▶ **THE DATA**:

□ □ □ □ □ □ □

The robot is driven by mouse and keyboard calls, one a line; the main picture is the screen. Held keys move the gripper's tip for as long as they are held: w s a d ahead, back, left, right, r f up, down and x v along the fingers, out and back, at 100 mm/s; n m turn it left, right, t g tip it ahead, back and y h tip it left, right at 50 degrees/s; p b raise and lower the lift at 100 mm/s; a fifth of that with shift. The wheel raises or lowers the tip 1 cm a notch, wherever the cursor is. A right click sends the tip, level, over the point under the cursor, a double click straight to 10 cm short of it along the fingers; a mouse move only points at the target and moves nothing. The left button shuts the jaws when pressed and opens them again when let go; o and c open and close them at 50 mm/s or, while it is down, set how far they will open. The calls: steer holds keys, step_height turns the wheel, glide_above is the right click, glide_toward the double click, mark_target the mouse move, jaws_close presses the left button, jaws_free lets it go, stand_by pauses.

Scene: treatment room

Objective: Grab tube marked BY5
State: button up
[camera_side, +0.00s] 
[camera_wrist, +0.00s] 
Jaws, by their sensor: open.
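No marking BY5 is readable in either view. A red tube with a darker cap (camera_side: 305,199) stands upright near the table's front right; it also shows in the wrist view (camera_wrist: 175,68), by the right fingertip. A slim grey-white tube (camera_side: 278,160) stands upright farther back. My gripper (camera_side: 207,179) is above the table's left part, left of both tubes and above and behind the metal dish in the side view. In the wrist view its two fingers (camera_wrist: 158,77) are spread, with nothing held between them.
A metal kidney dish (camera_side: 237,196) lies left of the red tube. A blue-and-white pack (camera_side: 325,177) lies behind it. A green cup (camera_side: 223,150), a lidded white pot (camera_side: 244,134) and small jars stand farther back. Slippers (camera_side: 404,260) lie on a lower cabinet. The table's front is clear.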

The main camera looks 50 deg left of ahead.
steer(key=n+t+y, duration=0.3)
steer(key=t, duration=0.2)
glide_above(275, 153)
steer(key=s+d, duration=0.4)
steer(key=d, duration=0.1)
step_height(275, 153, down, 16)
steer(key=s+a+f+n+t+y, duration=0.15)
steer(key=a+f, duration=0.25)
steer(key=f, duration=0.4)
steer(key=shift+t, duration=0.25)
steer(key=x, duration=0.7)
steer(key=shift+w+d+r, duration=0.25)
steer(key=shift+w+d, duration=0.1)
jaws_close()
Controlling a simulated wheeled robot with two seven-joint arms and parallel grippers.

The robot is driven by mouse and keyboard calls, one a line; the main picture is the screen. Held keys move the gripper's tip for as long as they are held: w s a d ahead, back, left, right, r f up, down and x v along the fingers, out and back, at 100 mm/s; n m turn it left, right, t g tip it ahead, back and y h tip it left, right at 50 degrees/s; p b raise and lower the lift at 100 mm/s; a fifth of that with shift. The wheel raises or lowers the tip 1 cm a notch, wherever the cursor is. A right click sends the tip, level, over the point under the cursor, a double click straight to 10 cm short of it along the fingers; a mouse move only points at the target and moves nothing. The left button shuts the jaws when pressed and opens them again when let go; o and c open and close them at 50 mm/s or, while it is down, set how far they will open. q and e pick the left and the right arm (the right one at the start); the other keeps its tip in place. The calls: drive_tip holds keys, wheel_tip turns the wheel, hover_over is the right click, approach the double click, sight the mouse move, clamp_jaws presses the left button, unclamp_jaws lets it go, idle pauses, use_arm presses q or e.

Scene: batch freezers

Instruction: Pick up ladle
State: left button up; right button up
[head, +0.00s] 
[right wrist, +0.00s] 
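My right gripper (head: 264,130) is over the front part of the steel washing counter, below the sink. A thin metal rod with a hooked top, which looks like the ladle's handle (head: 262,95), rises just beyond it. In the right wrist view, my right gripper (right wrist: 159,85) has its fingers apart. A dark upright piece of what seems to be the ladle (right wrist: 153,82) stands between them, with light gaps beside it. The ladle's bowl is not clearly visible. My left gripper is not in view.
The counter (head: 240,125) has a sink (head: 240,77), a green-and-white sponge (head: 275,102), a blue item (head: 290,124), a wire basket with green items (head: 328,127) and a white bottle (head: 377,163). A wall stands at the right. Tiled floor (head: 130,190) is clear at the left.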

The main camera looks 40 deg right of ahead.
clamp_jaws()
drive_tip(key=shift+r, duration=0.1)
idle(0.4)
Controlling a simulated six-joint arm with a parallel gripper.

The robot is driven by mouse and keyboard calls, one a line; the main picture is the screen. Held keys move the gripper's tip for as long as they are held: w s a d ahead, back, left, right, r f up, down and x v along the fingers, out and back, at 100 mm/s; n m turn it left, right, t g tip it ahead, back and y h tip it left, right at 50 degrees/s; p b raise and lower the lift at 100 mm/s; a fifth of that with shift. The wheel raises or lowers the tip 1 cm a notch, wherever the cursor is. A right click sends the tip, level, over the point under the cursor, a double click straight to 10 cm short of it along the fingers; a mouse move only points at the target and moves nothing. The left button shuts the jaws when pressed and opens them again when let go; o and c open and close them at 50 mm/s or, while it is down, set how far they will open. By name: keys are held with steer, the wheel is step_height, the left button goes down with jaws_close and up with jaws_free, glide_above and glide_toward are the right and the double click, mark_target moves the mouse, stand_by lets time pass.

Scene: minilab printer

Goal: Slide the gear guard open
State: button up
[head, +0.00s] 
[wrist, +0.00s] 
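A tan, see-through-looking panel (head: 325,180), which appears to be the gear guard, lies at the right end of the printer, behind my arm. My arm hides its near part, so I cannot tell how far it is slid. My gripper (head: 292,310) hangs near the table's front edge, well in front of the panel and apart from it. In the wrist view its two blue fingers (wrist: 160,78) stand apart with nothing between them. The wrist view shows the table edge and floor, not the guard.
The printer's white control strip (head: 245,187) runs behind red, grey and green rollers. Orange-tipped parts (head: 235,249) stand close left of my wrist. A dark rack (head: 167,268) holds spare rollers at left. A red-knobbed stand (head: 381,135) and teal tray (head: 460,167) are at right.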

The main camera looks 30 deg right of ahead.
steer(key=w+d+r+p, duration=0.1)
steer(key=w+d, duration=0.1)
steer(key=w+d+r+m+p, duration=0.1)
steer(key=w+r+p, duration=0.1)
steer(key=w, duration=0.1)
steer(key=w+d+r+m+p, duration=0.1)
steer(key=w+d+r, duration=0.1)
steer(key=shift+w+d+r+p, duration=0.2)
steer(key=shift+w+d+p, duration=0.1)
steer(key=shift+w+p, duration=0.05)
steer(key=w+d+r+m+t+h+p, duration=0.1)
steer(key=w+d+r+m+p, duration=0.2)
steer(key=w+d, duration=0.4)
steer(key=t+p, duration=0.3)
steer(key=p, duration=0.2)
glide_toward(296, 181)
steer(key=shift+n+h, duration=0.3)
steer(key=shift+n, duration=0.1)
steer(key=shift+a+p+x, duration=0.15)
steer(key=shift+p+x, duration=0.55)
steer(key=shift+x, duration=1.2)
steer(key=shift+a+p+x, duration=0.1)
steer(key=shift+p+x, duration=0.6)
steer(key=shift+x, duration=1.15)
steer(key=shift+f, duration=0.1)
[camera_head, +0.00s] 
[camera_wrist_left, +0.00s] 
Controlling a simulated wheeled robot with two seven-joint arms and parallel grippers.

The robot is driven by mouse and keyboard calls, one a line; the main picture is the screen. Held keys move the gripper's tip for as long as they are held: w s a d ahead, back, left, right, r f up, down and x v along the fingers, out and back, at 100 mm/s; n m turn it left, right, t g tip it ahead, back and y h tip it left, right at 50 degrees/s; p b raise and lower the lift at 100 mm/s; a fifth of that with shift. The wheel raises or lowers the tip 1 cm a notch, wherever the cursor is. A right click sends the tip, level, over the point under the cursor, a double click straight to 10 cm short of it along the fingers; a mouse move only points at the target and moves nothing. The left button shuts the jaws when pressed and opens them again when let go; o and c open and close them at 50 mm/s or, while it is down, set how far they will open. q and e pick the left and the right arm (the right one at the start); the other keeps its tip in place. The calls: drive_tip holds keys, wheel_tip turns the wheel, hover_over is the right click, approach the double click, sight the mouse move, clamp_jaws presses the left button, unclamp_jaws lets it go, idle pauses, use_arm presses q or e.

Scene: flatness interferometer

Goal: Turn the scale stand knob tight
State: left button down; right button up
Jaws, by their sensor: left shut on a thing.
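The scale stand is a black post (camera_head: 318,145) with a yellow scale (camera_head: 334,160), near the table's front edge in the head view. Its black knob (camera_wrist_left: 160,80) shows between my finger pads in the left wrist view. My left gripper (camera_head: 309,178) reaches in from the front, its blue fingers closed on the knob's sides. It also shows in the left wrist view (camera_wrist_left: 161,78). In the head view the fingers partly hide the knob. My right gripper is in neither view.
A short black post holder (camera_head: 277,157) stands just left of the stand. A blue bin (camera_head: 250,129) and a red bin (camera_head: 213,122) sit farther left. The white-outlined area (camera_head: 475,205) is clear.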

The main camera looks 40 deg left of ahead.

□ □ □ □ □ □ □

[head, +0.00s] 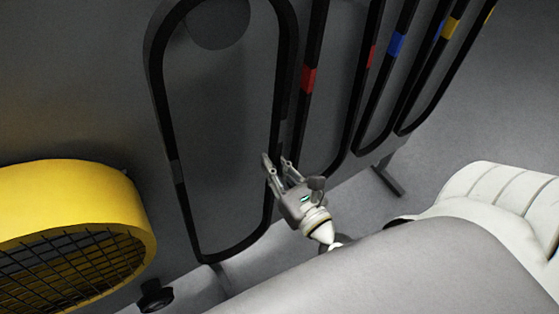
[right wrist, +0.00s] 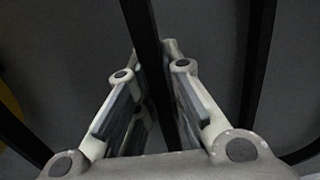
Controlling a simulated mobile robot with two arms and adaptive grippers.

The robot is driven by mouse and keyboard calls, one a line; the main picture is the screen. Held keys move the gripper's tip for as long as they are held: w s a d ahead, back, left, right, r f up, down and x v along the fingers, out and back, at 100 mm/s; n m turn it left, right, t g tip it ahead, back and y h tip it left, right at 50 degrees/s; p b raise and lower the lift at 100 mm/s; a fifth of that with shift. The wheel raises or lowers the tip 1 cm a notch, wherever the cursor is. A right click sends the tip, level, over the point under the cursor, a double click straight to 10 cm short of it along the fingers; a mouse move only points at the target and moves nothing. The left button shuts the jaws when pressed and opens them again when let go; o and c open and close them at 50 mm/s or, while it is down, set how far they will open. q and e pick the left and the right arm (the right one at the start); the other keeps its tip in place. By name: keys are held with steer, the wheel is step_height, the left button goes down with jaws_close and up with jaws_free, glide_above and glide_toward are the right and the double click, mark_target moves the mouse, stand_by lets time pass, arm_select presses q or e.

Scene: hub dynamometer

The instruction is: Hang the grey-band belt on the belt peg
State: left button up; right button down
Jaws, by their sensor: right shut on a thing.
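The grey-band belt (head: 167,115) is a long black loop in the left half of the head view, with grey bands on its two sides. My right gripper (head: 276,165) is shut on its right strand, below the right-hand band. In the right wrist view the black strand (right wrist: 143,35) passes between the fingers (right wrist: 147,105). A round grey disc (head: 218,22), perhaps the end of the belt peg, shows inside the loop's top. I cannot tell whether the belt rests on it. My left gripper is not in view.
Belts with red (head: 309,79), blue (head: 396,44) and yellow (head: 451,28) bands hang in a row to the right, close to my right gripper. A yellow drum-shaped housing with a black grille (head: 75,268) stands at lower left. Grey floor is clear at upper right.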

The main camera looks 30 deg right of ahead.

□ □ □ □ □ □ □

▶ **WHAT THIS TASK INVOLVES**: Go through the records and show every line with the string "Goal" in it.

▶ **EXPECTED ANSWER**:
Goal: Slide the gear guard open
Goal: Turn the scale stand knob tight

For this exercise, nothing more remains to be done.